La consigna “México no tiene presidente” se queda corta, porque sigue girando en la teoría liberal de la política: el hombre o la mujer en el poder son el cambio o el mal, pero lo que no tenemos es Estado ni gobierno ni instituciones, porque las que dicen representarnos (toda la clase política y sus partidos, incluidos los que apenas piden su registro con nuevo nombre) han gravitado en función de los intereses del poder, el dinero y las armas. Pedir cobijo en esas instituciones que nos atacan sería dar prueba de una imaginación política mutilada, resignada o domesticada.
Otra opción es poner muy claro quiénes somos “nosotros” y quienes “ellos”. Y no se puede saber solamente por la fraseología y por teorías de la conspiración: se puede saber muy bien por la manera como nos han tratado cuando son gobierno y porque quien de verdad quiera un cambio no puede pedirnos seguir los mismos caminos que ya nos han llevado al fracaso. ¿Cuántas injusticias más hacen falta? ¿Continuaremos demandando “soluciones” a las instituciones que nos han tratado como si fueran las de una potencia invasora sobre un pueblo conquistado?

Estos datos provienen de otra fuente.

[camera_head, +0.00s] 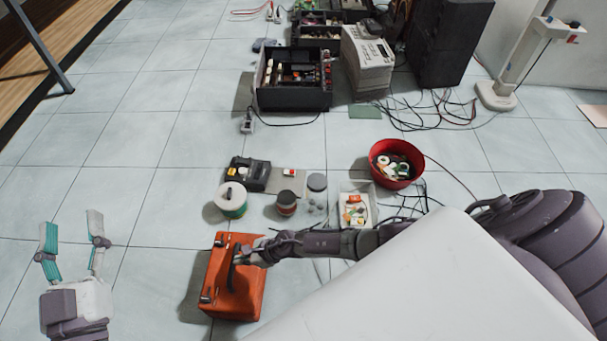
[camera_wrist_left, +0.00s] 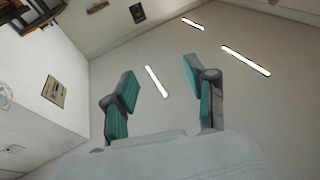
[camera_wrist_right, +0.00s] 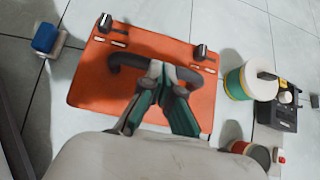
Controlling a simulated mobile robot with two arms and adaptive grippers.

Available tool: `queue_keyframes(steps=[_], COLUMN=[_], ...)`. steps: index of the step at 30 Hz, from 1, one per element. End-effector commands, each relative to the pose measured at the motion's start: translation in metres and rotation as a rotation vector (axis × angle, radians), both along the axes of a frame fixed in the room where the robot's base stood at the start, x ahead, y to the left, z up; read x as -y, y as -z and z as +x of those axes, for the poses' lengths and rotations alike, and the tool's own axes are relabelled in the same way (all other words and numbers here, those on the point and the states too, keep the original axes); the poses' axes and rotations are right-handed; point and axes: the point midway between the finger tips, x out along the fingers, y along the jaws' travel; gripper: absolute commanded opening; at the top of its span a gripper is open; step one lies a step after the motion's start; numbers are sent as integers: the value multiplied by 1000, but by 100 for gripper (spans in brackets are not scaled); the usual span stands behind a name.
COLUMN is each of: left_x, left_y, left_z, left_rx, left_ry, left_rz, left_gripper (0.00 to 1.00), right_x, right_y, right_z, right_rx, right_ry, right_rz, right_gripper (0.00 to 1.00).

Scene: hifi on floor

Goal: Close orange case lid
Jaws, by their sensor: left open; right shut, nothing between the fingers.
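The orange case (camera_head: 244,298) sits on the floor, low and centre-left in the head view. Its upper orange face (camera_wrist_right: 90,85) fills much of the right wrist view, with two dark latches along one edge and a dark curved handle (camera_wrist_right: 124,59). No open inside shows; I cannot tell whether the lid is fully down. My right gripper (camera_head: 247,254) is shut and empty over this face, its fingertips (camera_wrist_right: 165,73) at the handle and partly hiding it. My left gripper (camera_head: 71,228) is open and empty, left of and apart from the case, pointing upward in its wrist view (camera_wrist_left: 160,78).
A green-and-white spool (camera_head: 231,200), a dark device (camera_head: 248,174), a small jar (camera_head: 286,203) and a white tray (camera_head: 371,213) stand just beyond the case. A red bowl (camera_head: 396,166) and loose cables lie to the right. The floor at left is clear.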

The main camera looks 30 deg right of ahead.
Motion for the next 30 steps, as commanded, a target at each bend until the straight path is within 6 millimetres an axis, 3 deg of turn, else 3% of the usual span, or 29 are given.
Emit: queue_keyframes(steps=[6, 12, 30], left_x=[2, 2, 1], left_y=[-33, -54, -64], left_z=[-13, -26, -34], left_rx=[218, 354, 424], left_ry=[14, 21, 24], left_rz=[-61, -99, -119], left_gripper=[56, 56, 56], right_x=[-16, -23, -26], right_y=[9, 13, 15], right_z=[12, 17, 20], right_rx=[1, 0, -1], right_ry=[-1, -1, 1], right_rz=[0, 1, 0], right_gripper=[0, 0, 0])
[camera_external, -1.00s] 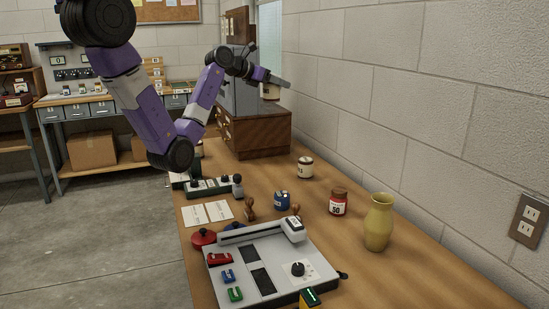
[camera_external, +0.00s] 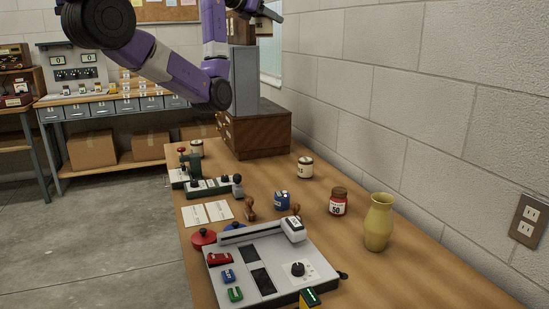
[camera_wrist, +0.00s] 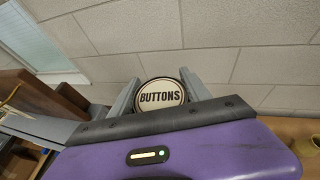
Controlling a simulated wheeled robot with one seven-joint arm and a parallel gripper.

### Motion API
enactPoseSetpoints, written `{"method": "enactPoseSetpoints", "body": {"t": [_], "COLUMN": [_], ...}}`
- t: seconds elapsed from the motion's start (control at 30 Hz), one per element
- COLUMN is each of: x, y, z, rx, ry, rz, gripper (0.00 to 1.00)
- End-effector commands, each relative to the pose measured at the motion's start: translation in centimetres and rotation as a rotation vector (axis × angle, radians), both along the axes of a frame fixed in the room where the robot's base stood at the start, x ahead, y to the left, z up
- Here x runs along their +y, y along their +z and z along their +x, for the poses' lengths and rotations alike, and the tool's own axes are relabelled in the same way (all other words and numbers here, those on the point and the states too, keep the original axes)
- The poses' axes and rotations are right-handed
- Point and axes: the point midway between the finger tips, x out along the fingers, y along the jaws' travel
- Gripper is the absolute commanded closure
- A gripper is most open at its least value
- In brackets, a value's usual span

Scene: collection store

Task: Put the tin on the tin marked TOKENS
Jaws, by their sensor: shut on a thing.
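My gripper (camera_wrist: 160,88) is shut on a round tin (camera_wrist: 162,98) whose pale lid reads BUTTONS in the wrist view. In the external view this held tin (camera_external: 264,28) is high in the air near the wall and window, beyond the table objects.
A wooden cabinet (camera_external: 262,133) carries a tall grey box (camera_external: 245,80) below my gripper. A blue tin (camera_external: 282,201), a red jar (camera_external: 338,202), a yellow vase (camera_external: 378,222) and a grey device (camera_external: 265,265) occupy the table. Bare wood surrounds the right-hand cream tin.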

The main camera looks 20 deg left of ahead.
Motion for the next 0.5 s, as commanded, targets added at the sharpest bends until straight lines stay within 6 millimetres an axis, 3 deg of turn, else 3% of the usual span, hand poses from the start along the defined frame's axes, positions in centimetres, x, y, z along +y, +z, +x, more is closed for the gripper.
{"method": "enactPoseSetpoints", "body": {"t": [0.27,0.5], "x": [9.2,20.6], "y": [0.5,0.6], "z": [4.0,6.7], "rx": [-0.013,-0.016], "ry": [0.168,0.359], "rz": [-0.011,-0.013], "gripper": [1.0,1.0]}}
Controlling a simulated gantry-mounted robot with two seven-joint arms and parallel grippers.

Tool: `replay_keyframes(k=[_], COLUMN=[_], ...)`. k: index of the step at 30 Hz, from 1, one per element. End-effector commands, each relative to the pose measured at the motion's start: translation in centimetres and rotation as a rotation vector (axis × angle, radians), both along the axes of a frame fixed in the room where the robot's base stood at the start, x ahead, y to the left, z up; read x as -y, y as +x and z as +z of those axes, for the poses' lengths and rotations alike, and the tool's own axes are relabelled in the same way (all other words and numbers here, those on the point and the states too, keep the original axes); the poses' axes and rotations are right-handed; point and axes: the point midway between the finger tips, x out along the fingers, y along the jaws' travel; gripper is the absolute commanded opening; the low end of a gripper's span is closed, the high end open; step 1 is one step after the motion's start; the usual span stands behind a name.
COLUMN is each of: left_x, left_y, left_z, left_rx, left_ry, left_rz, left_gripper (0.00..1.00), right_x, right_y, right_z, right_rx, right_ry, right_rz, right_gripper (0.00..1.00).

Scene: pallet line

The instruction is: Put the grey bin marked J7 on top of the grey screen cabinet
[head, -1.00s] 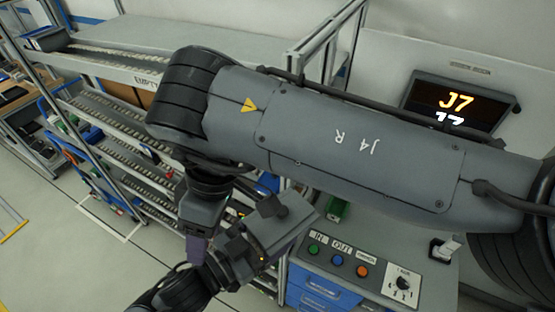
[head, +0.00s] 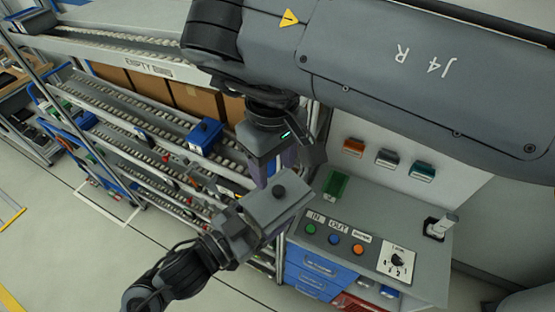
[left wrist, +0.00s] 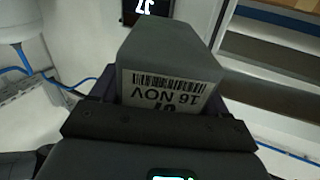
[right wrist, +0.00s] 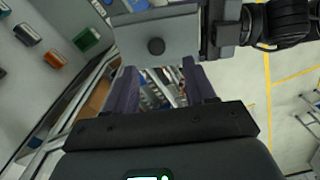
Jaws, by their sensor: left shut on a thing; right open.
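The grey bin (head: 282,207) is in my left gripper, low in the middle of the head view. The left wrist view shows the bin (left wrist: 165,50) with a white barcode label reading J7 and 16 NOV, upside down. My left gripper (head: 258,222) is shut on it. My right gripper (head: 270,172) is open and empty, just above the bin in the picture. The right wrist view shows its fingers (right wrist: 158,88) apart, with the bin (right wrist: 180,35) beyond them. A dark screen (left wrist: 150,10) with lit characters shows in the left wrist view. I cannot make out the screen cabinet's top.
A grey console (head: 415,220) with buttons, a dial and blue drawers stands at right. A green box (head: 335,184) is at its back left. Roller shelving (head: 110,110) fills the left, with a blue bin (head: 205,136). Small coloured units (head: 390,158) are on the white wall. Floor is clear lower left.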

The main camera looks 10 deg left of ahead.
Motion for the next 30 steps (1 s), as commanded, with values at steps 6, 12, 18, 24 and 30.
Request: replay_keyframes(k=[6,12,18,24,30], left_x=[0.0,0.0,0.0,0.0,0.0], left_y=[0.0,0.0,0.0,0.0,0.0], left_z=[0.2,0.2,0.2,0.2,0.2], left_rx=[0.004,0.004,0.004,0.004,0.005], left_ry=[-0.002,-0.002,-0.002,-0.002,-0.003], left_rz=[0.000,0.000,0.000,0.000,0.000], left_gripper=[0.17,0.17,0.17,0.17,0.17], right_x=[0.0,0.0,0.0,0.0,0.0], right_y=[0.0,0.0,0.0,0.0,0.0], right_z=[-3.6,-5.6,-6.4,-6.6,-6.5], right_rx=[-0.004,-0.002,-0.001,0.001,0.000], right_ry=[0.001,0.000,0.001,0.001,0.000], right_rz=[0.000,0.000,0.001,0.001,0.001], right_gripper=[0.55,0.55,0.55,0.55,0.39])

Es clara la falacia de que solamente hay una vía política pacífica (las urnas) o la vía armada, y ninguna otra: Los de arriba han usado una combinación de ambas, las urnas, controladas por ellos, con candidatos ya rasurados antes salir al ruedo, y las armas, ambas herramientas al mismo tiempo al servicio del poder y contra el pueblo. Salir de su esquema y cambiar los términos de la lucha es obligación de los de abajo. No nos quedemos como el personaje de “Ante la ley” de Kafka: esperando que nos abran una puerta que todo el tiempo tuvimos el derecho de abrir y cruzar.